At 11.15 a.m. yesterday, Nelson Mandela’s shield was carried from the Royal Palace to the Riddarholmen Church, accompanied by a guard of honour made up of four grenadiers, while the soldiers guarding the Royal Palace paraded in the Outer Courtyard.
In the Riddarholmen Church, the shield was displayed on an easel at the entrance to the chancel, next to a table with a photo of Mandela, two white candles and a bouquet of flowers, guarded by two grenadiers.
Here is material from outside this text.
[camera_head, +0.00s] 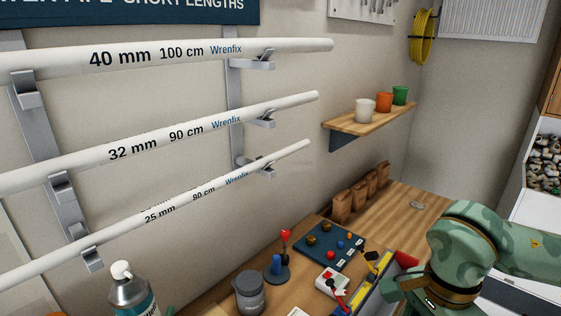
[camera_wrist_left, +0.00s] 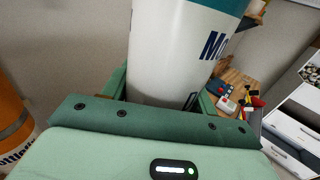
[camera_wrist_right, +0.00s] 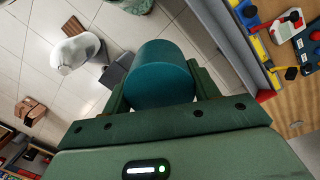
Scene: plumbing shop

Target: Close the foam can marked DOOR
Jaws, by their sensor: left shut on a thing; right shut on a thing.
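A can (camera_head: 128,290) with a dark shoulder, a white tip on top and a teal and white label stands upright at the bottom left of the head view. In the left wrist view my left gripper (camera_wrist_left: 160,97) is shut around a white can body (camera_wrist_left: 170,60) with a teal band and the letters "Mo". The word DOOR is not readable. In the right wrist view my right gripper (camera_wrist_right: 160,92) is shut on a teal cylinder (camera_wrist_right: 162,72), which looks like a cap. It is apart from the can.
Pipes (camera_head: 160,147) on wall brackets stretch behind the can. An orange container (camera_wrist_left: 10,120) stands left in the left wrist view.
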The bells of the church tolled from noon to 1 p.m.
The so-called Seraphim tolling is done on the day of the funeral of a knight of the order, as long as the Swedish court is aware of the knight’s passing and the date of his or her funeral (it has happened that the tolling has not taken place because the court has not received news of the death of a knight).
As the bells fell silent at the end of the Seraphim tolling, the easel with Mandela’s shield was carried to the northern side nave of the church and placed in front of the wall where it will be hung with the shields of other late knights.
Nelson Mandela received the Seraphim Order when he, as president, hosted King Carl Gustaf’s and Queen Silvia’s state visit to South Africa in 1997. Crown Princess Victoria represented the Swedish royal family (and Prime Minister Fredrik Reinfeldt the government) at the memorial service held in Johannesburg on 10 December, while no Swedish representative was present at the actual funeral yesterday.